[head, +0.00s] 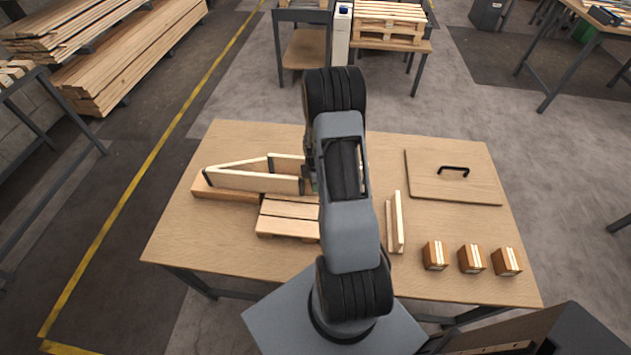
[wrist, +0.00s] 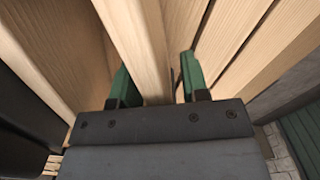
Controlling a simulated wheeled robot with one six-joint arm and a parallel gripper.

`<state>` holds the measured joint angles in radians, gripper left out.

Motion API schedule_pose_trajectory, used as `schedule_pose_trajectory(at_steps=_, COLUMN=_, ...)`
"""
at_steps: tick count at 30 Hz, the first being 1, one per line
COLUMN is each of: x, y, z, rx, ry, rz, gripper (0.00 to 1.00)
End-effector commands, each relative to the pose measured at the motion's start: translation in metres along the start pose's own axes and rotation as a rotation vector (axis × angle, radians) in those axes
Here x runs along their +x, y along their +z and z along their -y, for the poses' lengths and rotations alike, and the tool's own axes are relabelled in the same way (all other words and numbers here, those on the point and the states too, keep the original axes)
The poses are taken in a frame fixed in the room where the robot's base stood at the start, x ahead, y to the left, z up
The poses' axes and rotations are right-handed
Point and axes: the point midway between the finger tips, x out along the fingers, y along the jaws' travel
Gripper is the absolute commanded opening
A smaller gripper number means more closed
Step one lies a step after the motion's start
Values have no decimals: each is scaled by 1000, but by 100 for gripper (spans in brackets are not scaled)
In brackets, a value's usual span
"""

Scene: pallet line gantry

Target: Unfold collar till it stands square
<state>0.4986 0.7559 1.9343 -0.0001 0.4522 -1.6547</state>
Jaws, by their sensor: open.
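The wooden collar (head: 240,179) lies at the left of the table in the head view, its boards joined by dark hinges. It is partly folded, with its boards meeting in a sharp point at the left. My arm hides its right part. My gripper (wrist: 157,78) is open, with its green fingers on either side of a board edge (wrist: 150,45) in the wrist view. I cannot tell whether the fingers touch that board. In the head view my arm mostly hides the gripper, near the collar's right side. A small slatted pallet (head: 287,217) lies in front of the collar.
A narrow pair of upright boards (head: 398,222) stands right of my arm. A flat lid (head: 430,185) with a black handle (head: 453,170) lies at the back right. Three small brown blocks (head: 471,259) stand at the front right. The table's front left (head: 200,245) is bare.

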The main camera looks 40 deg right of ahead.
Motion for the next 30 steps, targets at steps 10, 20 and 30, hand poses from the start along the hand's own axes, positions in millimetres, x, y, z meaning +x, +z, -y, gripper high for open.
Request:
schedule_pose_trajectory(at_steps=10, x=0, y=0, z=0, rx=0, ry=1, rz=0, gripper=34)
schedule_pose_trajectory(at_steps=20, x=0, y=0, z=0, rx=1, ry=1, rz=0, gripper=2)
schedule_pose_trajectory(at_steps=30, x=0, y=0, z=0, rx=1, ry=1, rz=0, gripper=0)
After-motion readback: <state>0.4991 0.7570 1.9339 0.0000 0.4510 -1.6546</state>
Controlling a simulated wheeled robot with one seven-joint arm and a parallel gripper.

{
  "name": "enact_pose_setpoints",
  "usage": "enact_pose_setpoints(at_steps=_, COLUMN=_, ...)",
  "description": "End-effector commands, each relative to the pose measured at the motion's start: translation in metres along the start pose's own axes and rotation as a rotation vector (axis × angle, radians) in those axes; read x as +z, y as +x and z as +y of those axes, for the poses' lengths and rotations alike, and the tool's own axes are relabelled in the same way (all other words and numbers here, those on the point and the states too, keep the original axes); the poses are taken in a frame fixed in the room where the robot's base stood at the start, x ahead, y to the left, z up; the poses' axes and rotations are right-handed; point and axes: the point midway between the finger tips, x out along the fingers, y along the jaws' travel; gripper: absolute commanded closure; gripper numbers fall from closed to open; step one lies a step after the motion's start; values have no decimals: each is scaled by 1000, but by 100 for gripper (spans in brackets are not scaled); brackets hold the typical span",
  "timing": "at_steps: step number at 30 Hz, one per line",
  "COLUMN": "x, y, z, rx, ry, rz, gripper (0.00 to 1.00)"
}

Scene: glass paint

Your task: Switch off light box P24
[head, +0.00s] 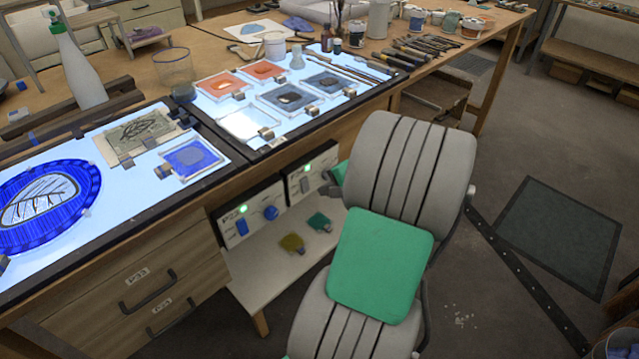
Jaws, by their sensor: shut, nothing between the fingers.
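Two lit light boxes are set in the bench. The left light box (95,215) holds a round blue glass piece, and the right light box (300,125) holds red and grey tiles. Under the bench, the left control panel (255,226) has a glowing green lamp, a blue rocker switch (241,227) and a blue knob (270,212). Its label begins with P2; I cannot read the last digit surely. The right control panel (294,187) has a lit green lamp and a grey switch (305,185); the chair covers part of its right side. My gripper is not in view.
A grey chair (412,170) with a green cushion (380,265) stands close to the panels. A low shelf (260,265) below them holds two small coloured pieces. Drawers (130,300) are at the left. Floor is open at the right, around a dark mat (560,235).

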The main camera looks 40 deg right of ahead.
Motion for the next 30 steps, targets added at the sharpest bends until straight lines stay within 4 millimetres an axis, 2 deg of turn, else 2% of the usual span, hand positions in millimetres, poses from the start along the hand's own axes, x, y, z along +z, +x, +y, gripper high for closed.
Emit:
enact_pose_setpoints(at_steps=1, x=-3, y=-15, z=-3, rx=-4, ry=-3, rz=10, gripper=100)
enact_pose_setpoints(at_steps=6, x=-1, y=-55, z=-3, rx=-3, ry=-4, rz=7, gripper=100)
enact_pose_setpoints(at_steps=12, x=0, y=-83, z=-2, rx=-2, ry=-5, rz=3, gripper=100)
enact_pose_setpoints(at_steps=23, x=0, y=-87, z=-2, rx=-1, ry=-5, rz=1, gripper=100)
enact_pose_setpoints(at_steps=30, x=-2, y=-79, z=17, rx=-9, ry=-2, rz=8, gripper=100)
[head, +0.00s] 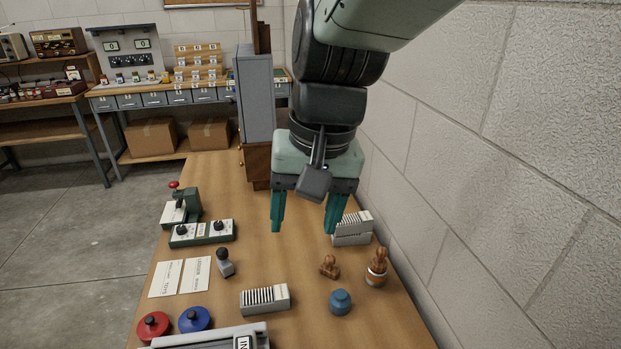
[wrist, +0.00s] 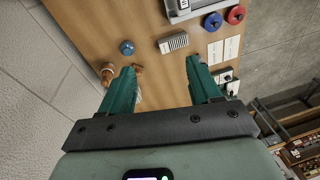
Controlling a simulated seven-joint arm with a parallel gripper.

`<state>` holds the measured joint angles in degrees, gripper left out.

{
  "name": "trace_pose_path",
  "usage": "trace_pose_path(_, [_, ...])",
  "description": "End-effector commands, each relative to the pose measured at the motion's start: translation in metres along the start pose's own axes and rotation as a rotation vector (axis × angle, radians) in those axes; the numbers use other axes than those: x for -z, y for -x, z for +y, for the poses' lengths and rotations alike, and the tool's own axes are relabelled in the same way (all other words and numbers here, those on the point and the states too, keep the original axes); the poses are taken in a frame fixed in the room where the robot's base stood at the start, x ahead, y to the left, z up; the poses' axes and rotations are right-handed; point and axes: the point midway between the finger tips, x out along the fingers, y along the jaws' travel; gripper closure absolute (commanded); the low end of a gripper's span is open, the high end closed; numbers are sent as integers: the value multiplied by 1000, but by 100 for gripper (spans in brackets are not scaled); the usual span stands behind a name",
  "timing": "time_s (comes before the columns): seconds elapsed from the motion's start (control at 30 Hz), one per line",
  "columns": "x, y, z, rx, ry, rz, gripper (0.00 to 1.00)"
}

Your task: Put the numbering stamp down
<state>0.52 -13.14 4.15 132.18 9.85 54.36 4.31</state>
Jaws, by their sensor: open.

---------------

- Problem requirements -
The data above needs to be retyped exactly, with the images left out.

- Exercise response -
[head, +0.00s] 
[wrist, +0.00s] 
Controlling a simulated wheeled robot with one six-joint arm and a parallel gripper.

`<state>` holds the measured joint angles in radians, gripper left out.

Motion API schedule_pose_trajectory, used as `schedule_pose_trajectory(at_steps=_, COLUMN=_, ...)`
"""
at_steps: tick count at 30 Hz, the first being 1, one per line
COLUMN is each of: x, y, z, rx, ry, rz, gripper (0.00 to 1.00)
End-effector commands, each relative to the pose measured at the motion's start: translation in metres along the start pose's own axes and rotation as a rotation vector (axis × angle, radians) in those axes
Here x runs along their +x, y along their +z and z along their -y, for the poses' lengths and rotations alike, and the tool's own axes are relabelled in the same way (all other words and numbers here, those on the point and the states too, keep the original axes)
The poses are taken in a frame fixed in the room where the robot's base stood at the start, x ahead, y to the left, z up
The poses' axes and rotations are right-handed
Point and axes: the point midway between the finger tips, x out along the fingers, y along the jaws' travel
Gripper is the absolute commanded opening
A smaller gripper number means more closed
Step one lies a step after the motion's start
Values have no decimals: each is scaled by 1000, but by 100 for gripper (spans in brackets are not scaled)
In brackets, a value's usual span
"""

Scene: pallet line gantry

Target: Unfold collar till it stands square
<state>0.4986 0.7559 1.9343 -0.0001 0.4522 -1.6547</state>
Jaws, by their sensor: open.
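The wooden collar (head: 240,179) lies at the left of the table in the head view, its boards joined by dark hinges. It is partly folded, with its boards meeting in a sharp point at the left. My arm hides its right part. My gripper (wrist: 157,78) is open, with its green fingers on either side of a board edge (wrist: 150,45) in the wrist view. I cannot tell whether the fingers touch that board. In the head view my arm mostly hides the gripper, near the collar's right side. A small slatted pallet (head: 287,217) lies in front of the collar.
A narrow pair of upright boards (head: 398,222) stands right of my arm. A flat lid (head: 430,185) with a black handle (head: 453,170) lies at the back right. Three small brown blocks (head: 471,259) stand at the front right. The table's front left (head: 200,245) is bare.

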The main camera looks 40 deg right of ahead.
Motion for the next 30 steps, targets at steps 10, 20 and 30, hand poses from the start along the hand's own axes, positions in millimetres, x, y, z meaning +x, +z, -y, gripper high for open.
Request:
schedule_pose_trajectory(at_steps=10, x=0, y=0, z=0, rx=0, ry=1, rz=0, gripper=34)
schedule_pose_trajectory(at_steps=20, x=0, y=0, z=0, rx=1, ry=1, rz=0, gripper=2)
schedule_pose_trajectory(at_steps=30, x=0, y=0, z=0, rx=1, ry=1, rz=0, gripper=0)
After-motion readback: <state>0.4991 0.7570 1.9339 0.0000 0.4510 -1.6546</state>
Controlling a simulated wheeled robot with one seven-joint arm and a parallel gripper.

{
  "name": "enact_pose_setpoints",
  "usage": "enact_pose_setpoints(at_steps=_, COLUMN=_, ...)",
  "description": "End-effector commands, each relative to the pose measured at the motion's start: translation in metres along the start pose's own axes and rotation as a rotation vector (axis × angle, radians) in those axes; read x as +z, y as +x and z as +y of those axes, for the poses' lengths and rotations alike, and the tool's own axes are relabelled in the same way (all other words and numbers here, those on the point and the states too, keep the original axes); the poses are taken in a frame fixed in the room where the robot's base stood at the start, x ahead, y to the left, z up; the poses' axes and rotations are right-handed; point and axes: the point midway between the finger tips, x out along the fingers, y along the jaws' travel; gripper: absolute commanded closure; gripper numbers fall from closed to open; step one lies a step after the motion's start; values have no decimals: each is scaled by 1000, but by 100 for gripper (spans in brackets are not scaled); brackets hold the typical span",
  "timing": "at_steps: step number at 30 Hz, one per line",
  "COLUMN": "x, y, z, rx, ry, rz, gripper (0.00 to 1.00)"
}

Scene: glass paint

Your task: Switch off light box P24
[head, +0.00s] 
Jaws, by their sensor: shut, nothing between the fingers.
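Two lit light boxes are set in the bench. The left light box (95,215) holds a round blue glass piece, and the right light box (300,125) holds red and grey tiles. Under the bench, the left control panel (255,226) has a glowing green lamp, a blue rocker switch (241,227) and a blue knob (270,212). Its label begins with P2; I cannot read the last digit surely. The right control panel (294,187) has a lit green lamp and a grey switch (305,185); the chair covers part of its right side. My gripper is not in view.
A grey chair (412,170) with a green cushion (380,265) stands close to the panels. A low shelf (260,265) below them holds two small coloured pieces. Drawers (130,300) are at the left. Floor is open at the right, around a dark mat (560,235).

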The main camera looks 40 deg right of ahead.
Motion for the next 30 steps, targets added at the sharpest bends until straight lines stay within 4 millimetres an axis, 2 deg of turn, else 2% of the usual span, hand positions in millimetres, poses from the start along the hand's own axes, x, y, z along +z, +x, +y, gripper high for closed.
Emit:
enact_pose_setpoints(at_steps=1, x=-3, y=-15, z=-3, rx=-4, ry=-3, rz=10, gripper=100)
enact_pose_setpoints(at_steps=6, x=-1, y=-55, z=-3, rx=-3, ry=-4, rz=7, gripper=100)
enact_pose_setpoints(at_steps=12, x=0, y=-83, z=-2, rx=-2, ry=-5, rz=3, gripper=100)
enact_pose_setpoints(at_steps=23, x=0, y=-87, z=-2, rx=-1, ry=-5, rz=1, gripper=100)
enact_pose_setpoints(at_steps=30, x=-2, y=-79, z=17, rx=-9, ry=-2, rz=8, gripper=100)
[head, +0.00s] 
[wrist, +0.00s] 
Controlling a simulated seven-joint arm with a parallel gripper.

`<state>` holds the measured joint angles in degrees, gripper left out.

{
  "name": "trace_pose_path",
  "usage": "trace_pose_path(_, [_, ...])",
  "description": "End-effector commands, each relative to the pose measured at the motion's start: translation in metres along the start pose's own axes and rotation as a rotation vector (axis × angle, radians) in those axes; the numbers use other axes than those: x for -z, y for -x, z for +y, for the poses' lengths and rotations alike, and the tool's own axes are relabelled in the same way (all other words and numbers here, those on the point and the states too, keep the original axes); the poses are taken in a frame fixed in the room where the robot's base stood at the start, x ahead, y to the left, z up; the poses' axes and rotations are right-handed; point and axes: the point midway between the finger tips, x out along the fingers, y along the jaws' travel; gripper closure absolute (commanded); the low end of a gripper's span is open, the high end closed; numbers are sent as integers: the value multiplied by 1000, but by 100 for gripper (spans in brackets are not scaled); the usual span stands behind a name",
  "timing": "time_s (comes before the columns): seconds elapsed from the motion's start (control at 30 Hz), one per line",
  "columns": "x, y, z, rx, ry, rz, gripper (0.00 to 1.00)"
}

Your task: Put the numbering stamp down
<state>0.52 -13.14 4.15 132.18 9.85 54.36 4.31</state>
Jaws, by their sensor: open.

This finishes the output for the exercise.